The Replacements – Bastards of Young
There’s a reason this song has been covered by every Alter Native band to ever sprout from Midwestern dirt. It’s undeniably an anthem of the post-high school/now what the hell am I going to do crowd? It captures the spirit of youth movement early 80’s flyover country—prospects grim with Reagan in the White House. Russia and the U.S. dancing the Mutual Destruction at the YMCA. And who gives a shit about the long haired rocker kids? Let’s get drunk and hope when we wake up the radiation is strong enough to kill us all. No. That’s not right. It’s bigger than that and less theatrical. It’s a straight ahead riff. It’s an earnest search for making sense of youth and the future. That’s rock n’ roll, but delivered with so much weight that when Westerberg finally gets around to delivering the last verse, mixed in with the instrumentation, it breaks your damn heart.

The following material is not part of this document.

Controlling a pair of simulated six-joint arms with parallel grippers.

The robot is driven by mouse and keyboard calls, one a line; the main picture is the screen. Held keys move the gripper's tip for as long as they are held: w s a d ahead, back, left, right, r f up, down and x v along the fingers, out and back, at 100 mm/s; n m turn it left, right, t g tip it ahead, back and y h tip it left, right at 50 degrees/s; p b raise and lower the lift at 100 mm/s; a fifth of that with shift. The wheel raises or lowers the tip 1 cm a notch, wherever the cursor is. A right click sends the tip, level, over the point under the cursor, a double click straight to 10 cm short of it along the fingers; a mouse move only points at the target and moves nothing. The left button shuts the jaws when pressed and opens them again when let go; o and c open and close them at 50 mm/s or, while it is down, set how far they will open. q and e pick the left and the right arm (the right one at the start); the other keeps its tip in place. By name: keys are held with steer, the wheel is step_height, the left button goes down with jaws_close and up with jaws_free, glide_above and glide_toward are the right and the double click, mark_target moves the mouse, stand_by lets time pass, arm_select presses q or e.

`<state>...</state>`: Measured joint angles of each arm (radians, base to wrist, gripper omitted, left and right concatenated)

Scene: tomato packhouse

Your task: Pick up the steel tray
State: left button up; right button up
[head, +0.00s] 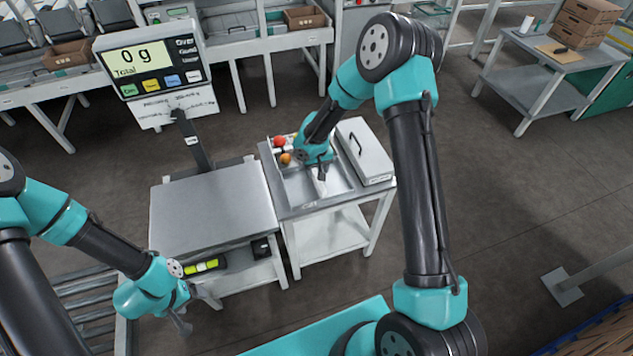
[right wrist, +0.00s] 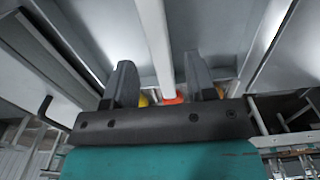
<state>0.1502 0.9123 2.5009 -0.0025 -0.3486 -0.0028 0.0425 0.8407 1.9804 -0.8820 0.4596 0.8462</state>
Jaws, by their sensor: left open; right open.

The ones who love us best are the ones we’ll lay to rest
And visit their graves on holidays at best
The ones who love us least are the ones we’ll die to please
If it’s any consolation, I don’t begin to understand them
We are the sons of no one, bastards of young
Rolling Stones – Gimme Shelter
The fact that this song still holds is as haunting as it is, forty years after its release is a testament to just how damn spooky it is. The beginning sets the tone, captures the uncertainty of the time when it was written. Sparse instrumentation from unusual culprits add to the song’s exotic feel. Whatever Keith Richards was on must have made him feel like it was the end of the world. The lyrics are vague and creepy enough as done by Jagger. But when the woman in the back of the studio starts screaming about rape and murder and makes it all sound like it’s right around the corner, it’s enough to send chills up your spine. It’s the ability to create such a primitive emotional response that truly makes this song what it is—a parallel to rock n’ roll as a whole. In the years that have passed since Gimme Shelter was recorded we’ve seen Alice Cooper, three incarnations (at least) of Ozzy, Marilyn Manson, and a host of lesser known people who have, on some level, played the crazy card. Our senses should be dulled, but this song still hits the same nerve raw.

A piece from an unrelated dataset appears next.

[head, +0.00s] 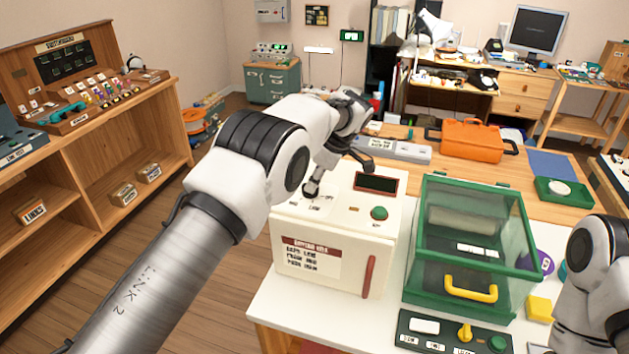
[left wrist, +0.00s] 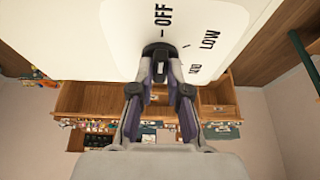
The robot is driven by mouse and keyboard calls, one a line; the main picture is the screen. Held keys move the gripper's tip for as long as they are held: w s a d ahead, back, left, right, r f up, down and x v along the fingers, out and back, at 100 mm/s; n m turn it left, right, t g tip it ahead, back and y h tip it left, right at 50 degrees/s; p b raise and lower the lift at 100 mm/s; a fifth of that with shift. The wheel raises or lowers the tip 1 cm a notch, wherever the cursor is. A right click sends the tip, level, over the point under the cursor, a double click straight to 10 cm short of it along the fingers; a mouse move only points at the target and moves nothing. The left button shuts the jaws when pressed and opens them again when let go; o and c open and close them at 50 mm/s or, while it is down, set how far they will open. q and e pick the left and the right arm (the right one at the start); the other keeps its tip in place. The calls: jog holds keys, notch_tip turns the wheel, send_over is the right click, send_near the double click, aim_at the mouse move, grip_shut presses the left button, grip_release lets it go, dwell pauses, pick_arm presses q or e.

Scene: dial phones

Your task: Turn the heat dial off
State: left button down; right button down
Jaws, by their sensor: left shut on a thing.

Social Distortion – Ball and Chain
This song could have been written in 1958, 1988, or 2008. That makes it timeless as far as this list goes and it’s not only because of the rockabilly roots, it’s because Mike Ness captures it all—the self-destruction with guarded optimism, the unobtainable girl, the fight to keep getting up even when the odds are long. There’s a big, catchy sing-a-long chorus, a few false stops, and this driving rhythm section. A knock against Social Distortion is that all of their songs follow a predictable formula, and there may be a little truth to that. But where I think people fail to give the band their proper respect is that they’ve been able to successfully blend rock, country, rockabilly, punk and put down an original stamp on the world. Ball and Chain is a standout selection from the catalog especially the live version from the Live at the Roxy album because Ness is in full rock n’ roll showman mode, working the song and the crowd for everything they’re worth.

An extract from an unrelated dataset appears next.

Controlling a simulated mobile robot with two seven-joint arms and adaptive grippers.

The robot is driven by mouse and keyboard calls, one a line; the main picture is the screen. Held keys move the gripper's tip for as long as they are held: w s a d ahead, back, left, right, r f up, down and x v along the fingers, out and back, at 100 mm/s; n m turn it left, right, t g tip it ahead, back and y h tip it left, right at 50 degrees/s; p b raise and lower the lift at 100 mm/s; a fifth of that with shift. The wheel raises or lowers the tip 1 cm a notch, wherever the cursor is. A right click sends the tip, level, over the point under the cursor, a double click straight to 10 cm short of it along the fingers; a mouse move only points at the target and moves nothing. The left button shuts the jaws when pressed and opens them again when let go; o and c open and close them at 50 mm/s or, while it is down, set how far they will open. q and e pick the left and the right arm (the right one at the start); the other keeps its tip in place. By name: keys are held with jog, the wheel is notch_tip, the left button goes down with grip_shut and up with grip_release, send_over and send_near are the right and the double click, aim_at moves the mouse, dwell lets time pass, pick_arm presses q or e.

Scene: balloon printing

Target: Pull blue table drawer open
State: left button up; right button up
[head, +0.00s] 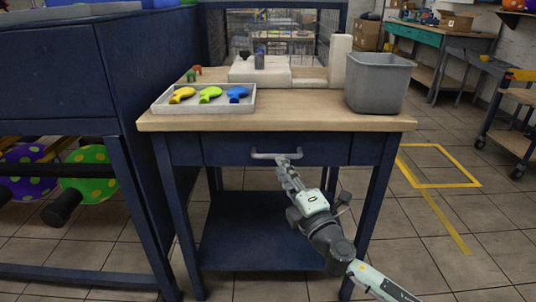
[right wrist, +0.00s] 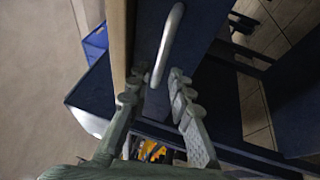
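The blue table (head: 275,123) has a wooden top and a dark blue drawer (head: 225,150) under its front edge. The drawer front looks flush with the frame. A grey bar handle (head: 262,155) is fixed across it. My right gripper (head: 287,164) is at the right part of the handle, reaching up from below right. In the right wrist view the handle (right wrist: 167,45) runs down toward the gap between my fingertips (right wrist: 158,80). The fingers stand apart on either side of its near end, and I cannot tell if they touch it. My left gripper is not in view.
On the tabletop are a white tray (head: 160,106) with yellow, green and blue balloon-like pieces, a grey bin (head: 377,84) and a pale machine (head: 258,70). A larger blue structure (head: 55,72) stands close on the left.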

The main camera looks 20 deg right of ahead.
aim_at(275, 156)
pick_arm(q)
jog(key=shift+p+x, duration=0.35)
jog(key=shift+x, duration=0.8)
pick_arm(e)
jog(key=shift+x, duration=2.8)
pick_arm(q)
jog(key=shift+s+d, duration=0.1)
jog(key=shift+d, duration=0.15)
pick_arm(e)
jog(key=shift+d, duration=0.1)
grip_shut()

Thin Lizzy – The Boys are Back in Town
Phil Lynott was an Irish poet who just happened to front a big ass rock n’ roll band. Thin Lizzy influenced a lot of bands that influenced a lot of bands that influenced a lot of bands that are playing today. I think they’re a little more anonymous than they should be, but a song like The Boys holds up. Lyrically, Lynott borrows from standard threads—namely the blue collar release of Friday nights spent going back and forth between fighting, fucking, and drinking your body weight in beer while the jukebox blares something else that rocks. But Lynott writes and sings about it in a style all his own, giving his own spin to a tried favorite. The other thing about this song is that the riff is SOOOO big. It’s a larger than life wall of amps and strings, capably driven by Lynott’s bass line. It’s a song filled with trouble and regret, but somehow maintaining its fun heart. Unfortunately, Lynott lived the gimmick and would ultimately die from complications due to years of substance abuse.
The Who – Baba O’ Riley
The foundation for Baba O’ Riley (aka “that song from American Beauty”) comes in the form of the ultra fast keyboard loop. It’s my brain. It’s your brain. It’s the frenetic, unfulfilling pace of 9-5. It’s a shaky relationship. It’s the uncertainty of what comes next. All computing at one hundred miles an hour. Right when you’re brain starts preparing for Operation Shutdown this big piano line—simple and resonant—starts in followed by the hard hitting drums of one of rock n’ roll’s certifiably craziest bastards, Keith Moon. The layers take hold in time for Townsend’s power chords to give a glimpse of what could be possible even in the face of impending doom. So much loaded language follows. Teenage Wasteland. I Don’t Need To Be Forgiven. This is all about standing up to the bring me downs and kicking your way out of the shackles that have kept you living scared of consequence and the promise of futures never delivered.